Pham Thi Tuong Lai, deputy director of the Phu Yen provincial labor department, said that an average of 30 students drown to death in the province every year.

In the Mekong Delta, Dong Thap and An Giang provinces have always led the nation in drowning deaths due to their location along the Tien and Hau rivers.

In Dong Thap, 44 children drowned in 2009 and another 40 in 2010. An Giang Province lost 13 in 2009 and five in 2010.

According to Nguyen Trong An, deputy director of the Department of Child Care and Protection at the Labor Ministry, between 7,000 and 7,200 children died of accidental injuries every year. Half are lost to drowning.

Despite the high casualty rate, An lamented a high ratio of youths who cannot swim.

Last year, the Ministry of Labor, War Invalids and Social Affairs conducted a survey that found an average of ten children drown to death in Vietnam every day.

The ministry also claimed that Vietnam’s child drowning fatalities are ten times higher than those recorded in other developing countries.

Swimming alone

In 2010, the Ministry of Education and Training unveiled a five-year plan to curb drowning deaths.

Every province in the country was instructed to implement trial swimming education programs in primary schools by 2015 – particularly for third, fourth and fifth grade students.

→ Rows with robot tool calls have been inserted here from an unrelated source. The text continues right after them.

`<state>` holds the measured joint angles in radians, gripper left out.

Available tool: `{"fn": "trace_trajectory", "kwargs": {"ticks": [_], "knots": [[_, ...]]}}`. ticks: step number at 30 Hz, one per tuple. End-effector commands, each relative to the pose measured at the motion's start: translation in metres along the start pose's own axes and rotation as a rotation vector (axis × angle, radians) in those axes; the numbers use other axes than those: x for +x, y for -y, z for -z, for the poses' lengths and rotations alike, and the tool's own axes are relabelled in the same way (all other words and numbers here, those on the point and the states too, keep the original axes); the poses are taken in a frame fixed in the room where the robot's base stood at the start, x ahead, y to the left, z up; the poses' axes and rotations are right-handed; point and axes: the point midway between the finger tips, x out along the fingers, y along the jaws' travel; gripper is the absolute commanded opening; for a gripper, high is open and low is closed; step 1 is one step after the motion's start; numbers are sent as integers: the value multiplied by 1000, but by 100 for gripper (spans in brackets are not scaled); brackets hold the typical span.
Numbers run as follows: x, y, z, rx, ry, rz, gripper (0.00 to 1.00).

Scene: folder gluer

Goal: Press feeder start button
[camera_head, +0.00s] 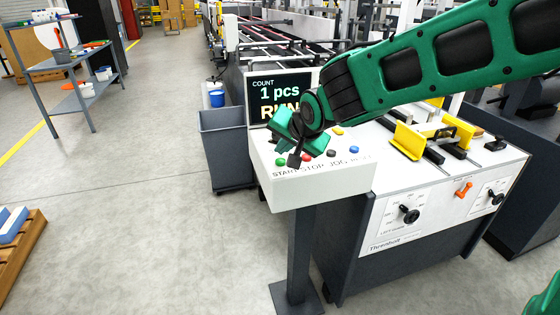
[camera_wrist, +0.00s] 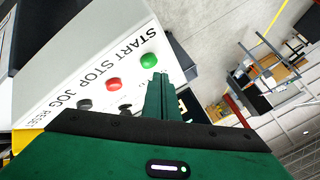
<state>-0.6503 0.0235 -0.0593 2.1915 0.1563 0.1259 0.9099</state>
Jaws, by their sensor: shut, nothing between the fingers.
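The control panel (camera_head: 318,191) is a white box on a grey post with labels START, STOP, JOG and another partly hidden. The green button (camera_head: 280,162) sits by START; it also shows in the wrist view (camera_wrist: 149,60). The red button (camera_wrist: 114,84) sits by STOP. My gripper (camera_head: 294,160) is shut and empty, with its fingertips low over the panel between the green and red buttons in the head view. In the wrist view the fingertips (camera_wrist: 158,78) are close beside the green button; I cannot tell whether they touch it.
A blue button (camera_head: 354,149) and a yellow button (camera_head: 338,131) are also on the panel.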

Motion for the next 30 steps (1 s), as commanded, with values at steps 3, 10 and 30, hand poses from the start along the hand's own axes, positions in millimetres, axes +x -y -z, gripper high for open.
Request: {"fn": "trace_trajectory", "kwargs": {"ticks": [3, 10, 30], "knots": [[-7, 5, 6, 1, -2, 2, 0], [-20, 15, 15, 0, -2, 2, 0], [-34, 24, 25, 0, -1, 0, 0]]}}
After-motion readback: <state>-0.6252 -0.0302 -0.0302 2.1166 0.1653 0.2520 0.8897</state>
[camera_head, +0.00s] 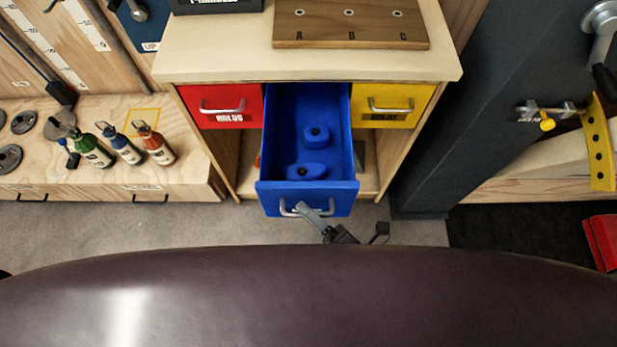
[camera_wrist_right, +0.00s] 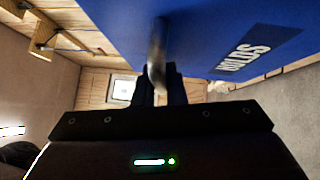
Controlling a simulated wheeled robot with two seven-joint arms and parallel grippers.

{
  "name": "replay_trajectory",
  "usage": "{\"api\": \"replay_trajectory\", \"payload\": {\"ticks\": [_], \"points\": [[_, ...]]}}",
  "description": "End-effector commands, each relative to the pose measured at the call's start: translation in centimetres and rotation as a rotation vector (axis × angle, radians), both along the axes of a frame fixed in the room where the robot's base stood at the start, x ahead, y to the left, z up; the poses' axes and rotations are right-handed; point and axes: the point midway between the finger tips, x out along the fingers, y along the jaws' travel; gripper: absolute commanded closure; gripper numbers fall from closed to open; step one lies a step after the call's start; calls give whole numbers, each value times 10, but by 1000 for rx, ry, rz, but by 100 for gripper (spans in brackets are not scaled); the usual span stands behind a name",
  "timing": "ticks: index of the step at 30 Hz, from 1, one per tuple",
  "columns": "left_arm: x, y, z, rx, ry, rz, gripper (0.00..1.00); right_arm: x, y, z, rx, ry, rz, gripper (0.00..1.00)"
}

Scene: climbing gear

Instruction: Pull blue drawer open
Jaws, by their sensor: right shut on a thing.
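The blue drawer (camera_head: 307,185) stands pulled well out of the wooden cabinet (camera_head: 440,65), between a red and a yellow drawer. Two blue climbing holds (camera_head: 306,171) lie inside it. Its metal handle (camera_head: 290,209) is on the front face. My right gripper (camera_head: 318,218) is shut on that handle. My left gripper is not in view.
The red drawer (camera_head: 221,92) and the yellow drawer (camera_head: 393,92) are shut. A wooden board (camera_head: 350,32) lies on the cabinet top. Several bottles (camera_head: 155,145) stand on a low bench (camera_head: 40,175) at the left. A dark post (camera_head: 440,110) stands right of the cabinet.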

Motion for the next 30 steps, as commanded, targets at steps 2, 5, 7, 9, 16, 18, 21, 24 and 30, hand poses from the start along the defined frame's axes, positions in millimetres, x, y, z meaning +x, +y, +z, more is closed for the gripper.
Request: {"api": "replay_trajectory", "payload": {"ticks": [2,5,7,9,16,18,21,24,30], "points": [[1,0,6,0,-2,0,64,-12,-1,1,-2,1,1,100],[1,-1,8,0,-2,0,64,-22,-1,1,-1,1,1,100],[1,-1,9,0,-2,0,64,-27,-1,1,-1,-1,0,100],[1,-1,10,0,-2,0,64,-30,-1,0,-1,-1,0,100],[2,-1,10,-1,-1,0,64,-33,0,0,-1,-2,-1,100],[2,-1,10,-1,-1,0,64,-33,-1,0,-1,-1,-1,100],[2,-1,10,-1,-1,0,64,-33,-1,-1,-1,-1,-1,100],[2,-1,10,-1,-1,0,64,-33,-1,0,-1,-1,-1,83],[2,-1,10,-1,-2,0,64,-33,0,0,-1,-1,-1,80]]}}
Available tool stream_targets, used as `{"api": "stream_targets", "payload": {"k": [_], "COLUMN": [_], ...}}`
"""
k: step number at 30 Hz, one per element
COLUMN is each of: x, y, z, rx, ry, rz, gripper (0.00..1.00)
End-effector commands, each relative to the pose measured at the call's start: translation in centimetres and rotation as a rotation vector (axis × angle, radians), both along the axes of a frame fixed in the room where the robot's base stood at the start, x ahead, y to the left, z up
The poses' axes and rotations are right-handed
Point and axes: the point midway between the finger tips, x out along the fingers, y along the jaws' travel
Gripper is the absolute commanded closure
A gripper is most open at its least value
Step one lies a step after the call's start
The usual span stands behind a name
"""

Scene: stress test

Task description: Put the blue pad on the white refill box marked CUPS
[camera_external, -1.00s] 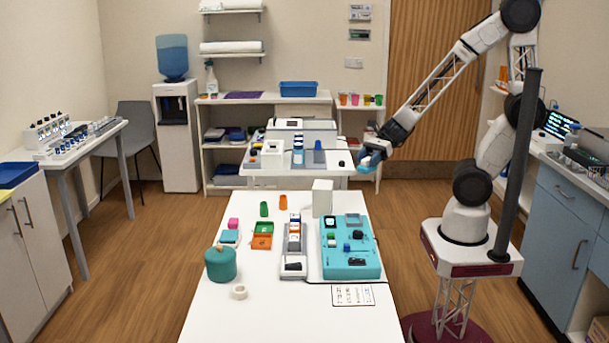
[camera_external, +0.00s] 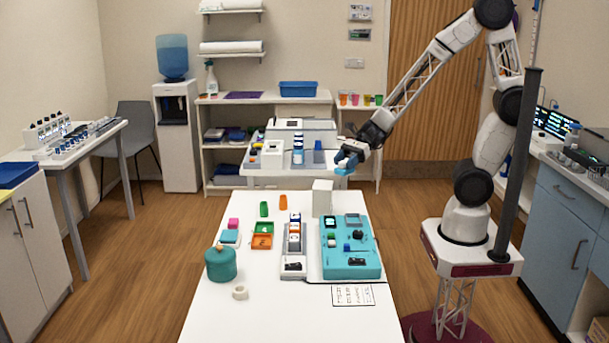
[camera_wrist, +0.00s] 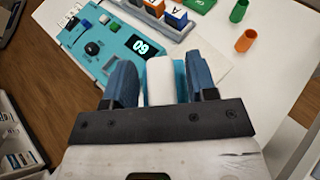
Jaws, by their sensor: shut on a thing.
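My gripper (camera_external: 347,160) is shut on the blue pad (camera_external: 343,169), high above the floor just beyond the far right end of the white table. In the wrist view the light-blue pad (camera_wrist: 181,80) shows between the two dark blue fingers, with a white face or block in front of it. I cannot tell if that white part belongs to the pad. A plain white upright box (camera_external: 322,197) stands at the table's far end, below and left of my gripper. No CUPS lettering is readable on it.
A teal device (camera_external: 352,263) with a screen and knobs stands near the white box. Left of it are a grey tray (camera_external: 293,265), an orange bin (camera_external: 262,242) and a teal pot (camera_external: 221,264). A second table (camera_external: 290,182) with equipment stands behind.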

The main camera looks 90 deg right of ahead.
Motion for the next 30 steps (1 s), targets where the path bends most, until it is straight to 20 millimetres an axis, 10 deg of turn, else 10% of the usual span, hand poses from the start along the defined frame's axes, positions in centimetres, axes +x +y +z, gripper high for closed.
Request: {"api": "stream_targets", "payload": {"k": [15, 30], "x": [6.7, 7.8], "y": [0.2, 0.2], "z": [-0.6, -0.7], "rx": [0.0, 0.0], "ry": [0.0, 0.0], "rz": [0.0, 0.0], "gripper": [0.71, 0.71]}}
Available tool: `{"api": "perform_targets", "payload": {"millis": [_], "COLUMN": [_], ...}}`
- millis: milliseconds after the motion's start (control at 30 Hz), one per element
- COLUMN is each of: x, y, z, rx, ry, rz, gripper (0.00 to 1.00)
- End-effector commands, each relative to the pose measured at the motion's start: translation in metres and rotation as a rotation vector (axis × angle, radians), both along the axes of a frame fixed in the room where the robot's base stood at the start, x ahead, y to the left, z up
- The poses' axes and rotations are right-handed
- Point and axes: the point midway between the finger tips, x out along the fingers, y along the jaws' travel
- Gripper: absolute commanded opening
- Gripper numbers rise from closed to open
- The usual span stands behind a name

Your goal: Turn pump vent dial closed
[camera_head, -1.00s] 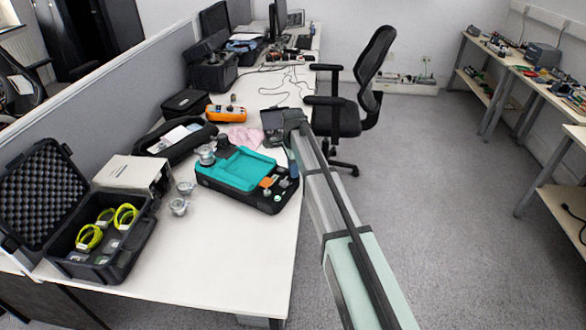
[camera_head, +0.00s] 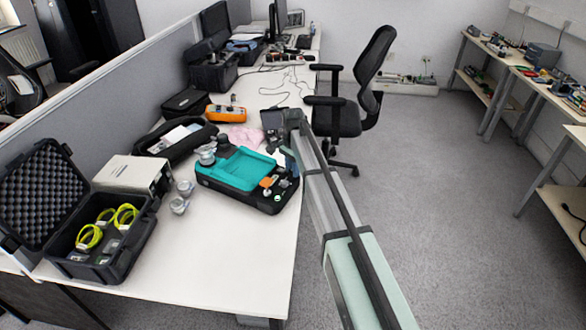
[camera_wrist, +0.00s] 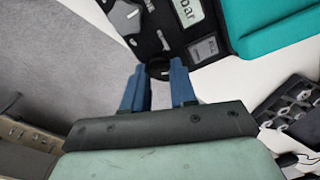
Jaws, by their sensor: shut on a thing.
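The pump (camera_head: 232,172) is a black unit with a teal top on the near desk. It also shows in the wrist view (camera_wrist: 146,38), with a "bar" display (camera_wrist: 187,11) and a grey pointer dial (camera_wrist: 124,12) on its panel. A small dark knob (camera_wrist: 158,67), apparently the vent dial, is at the panel's edge. My gripper (camera_wrist: 157,72) has blue fingers shut on this knob, one on each side. Its marking and angle are too dark to read. In the head view my gripper (camera_head: 289,160) is at the pump's right end, small and partly hidden by my arm.
An open black case (camera_head: 105,235) with yellow-green rings and a white box (camera_head: 130,172) stand left of the pump. Metal fittings (camera_head: 180,204) stand between. A black pouch (camera_head: 176,138) and pink cloth (camera_head: 240,137) lie behind. The desk front is clear; a chair (camera_head: 342,115) stands beyond.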

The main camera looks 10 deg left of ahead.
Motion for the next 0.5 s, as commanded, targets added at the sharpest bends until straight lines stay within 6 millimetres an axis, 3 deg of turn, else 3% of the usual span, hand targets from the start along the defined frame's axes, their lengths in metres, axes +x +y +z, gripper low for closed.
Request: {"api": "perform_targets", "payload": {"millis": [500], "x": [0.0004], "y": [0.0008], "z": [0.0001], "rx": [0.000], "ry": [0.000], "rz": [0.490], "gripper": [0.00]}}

However, few provinces have managed to implement the plan, primarily due to a lack of swimming pools.

In Hanoi, many parents want their children to learn swimming but few public schools offer such classes.

Do Quang Hop, principal of the Cat Linh Primary School in Dong Da District said he’d wanted to offer swimming courses even before the plan was set into place. But there are major obstacles.

“It’s impossible to take 1,700 students to a swimming pool,” he said. “The nearest pool is three kilometers away. Logistically speaking, it would be very difficult to schedule such courses.”

Bui Thi Van Anh, head of Cau Giay District Education Division, said there is only one swimming pool in her entire district.

The situation is the same in Ho Chi Minh City, despite the municipal education department’s attempts to promote the trial project for the 2010-2011 school year.

Le Van Quang of the HCMC education department said only 20 of the city’s nearly 1,000 schools have their own swimming pool.

Nguyen Thanh Hai, head of Tan Binh District’s education division, said her agency has only managed to encourage schools to open swimming class.

“No school has its own swimming pool and the district sport center’s swimming pool is already overbooked,” she said.

Ho Xuan Vinh, principal of the Vo Van Tan School in Tan Binh District said he’s finding it difficult to organize swimming classes at swimming pools – despite the fact that only 30 percent of the student body has registered for the courses.

There is some hope on the horizon.

A draft “national program to prevent injuries” will be submitted to Prime Minister Nguyen Tan Dung in June. The program has set aside funds for efforts to staunch child drowning fatalities.

At the same time, the nation’s nine ministries are drafting their own five-year plan to prevent drowning fatalities.